Soviet Armenian historiography to some extent researched a unique Armenian state formation of the Maku/Artaz principality, which existed in the 13th to mid-14th century on the territory of current Iran, whose rulers were mostly Catholic. The convent of Tzortzor in the principality became a uniquely important center of education and scholarship, where European medieval authors were translated into Armenian. This history is, to some extent, covered by traditional Armenian academic history, but that research is not integrated into history textbooks.
This is similar to the Protestant Armenian community in the Ottoman Empire and Muslim Armenians (Hamshentsi and others).

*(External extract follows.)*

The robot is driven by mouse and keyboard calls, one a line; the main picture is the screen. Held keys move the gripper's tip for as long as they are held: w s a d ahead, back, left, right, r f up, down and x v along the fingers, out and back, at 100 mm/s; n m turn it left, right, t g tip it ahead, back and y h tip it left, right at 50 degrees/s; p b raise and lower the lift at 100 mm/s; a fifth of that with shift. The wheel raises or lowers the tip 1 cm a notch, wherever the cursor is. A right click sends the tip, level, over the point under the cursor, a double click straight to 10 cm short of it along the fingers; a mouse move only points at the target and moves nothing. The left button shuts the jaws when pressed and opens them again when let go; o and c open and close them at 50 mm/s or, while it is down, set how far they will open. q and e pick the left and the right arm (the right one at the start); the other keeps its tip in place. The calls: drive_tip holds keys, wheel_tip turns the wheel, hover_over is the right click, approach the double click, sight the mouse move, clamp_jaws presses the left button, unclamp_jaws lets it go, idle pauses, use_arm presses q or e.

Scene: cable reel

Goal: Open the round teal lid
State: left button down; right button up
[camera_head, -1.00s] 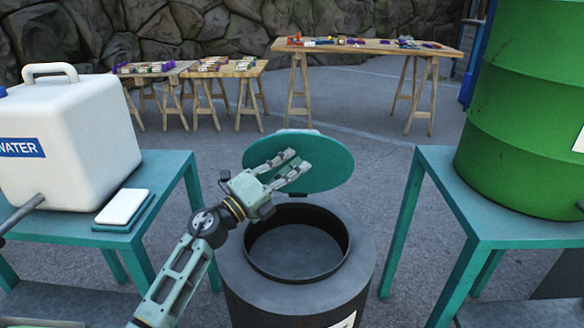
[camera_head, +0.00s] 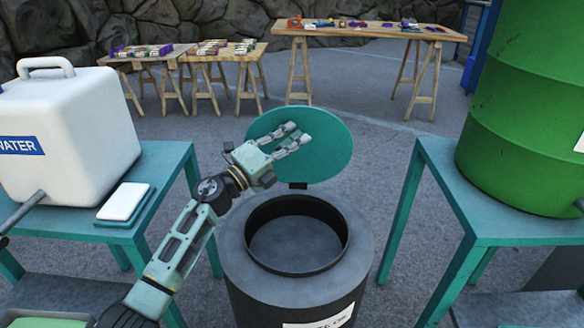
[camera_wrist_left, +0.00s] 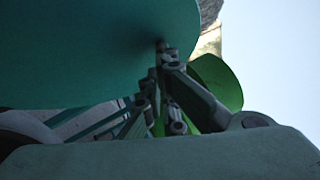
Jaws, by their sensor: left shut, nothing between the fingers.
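The round teal lid (camera_head: 330,155) stands raised, close to upright, on a hinge at the back rim of a dark grey drum (camera_head: 240,262). The drum's round mouth is uncovered, and its inside looks empty. My left gripper (camera_head: 300,138) is shut and empty, in front of the lid's near face. Its fingers overlap the lid in the head view, and I cannot tell for certain whether they touch it. In the left wrist view the lid (camera_wrist_left: 90,45) fills the upper left, close to the fingers (camera_wrist_left: 170,95). My right gripper is not in view.
A teal table (camera_head: 172,165) at left holds a white water container (camera_head: 75,125) and a small white-topped pad (camera_head: 125,203). A teal table (camera_head: 440,175) at right holds a big green barrel (camera_head: 530,110). Wooden trestle tables (camera_head: 370,30) stand far behind. Open floor lies between.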

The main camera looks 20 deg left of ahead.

By covering those gaps in history, it would be easier and more acceptable to create an environment of religious tolerance in today’s Armenia and provide a chance for Armenians of all religious backgrounds to show national solidarity.
This kind of “tight-lipped” religious segregation discourse seems quite pre-modern and dominated by the Armenian Apostolic Church, which undeniably enjoys a solid and even more solidifying influence in society and the education system.
To summarize, modern Armenian history textbooks still have important gaps in their narratives, mainly due to a legacy from the Soviet, and pre-Soviet pasts as well as current internal and external political situations. The Armenian state needs to pay more attention to textbook production and support efforts aimed at detaching historical narratives from old ecclesiastic and colonized patterns.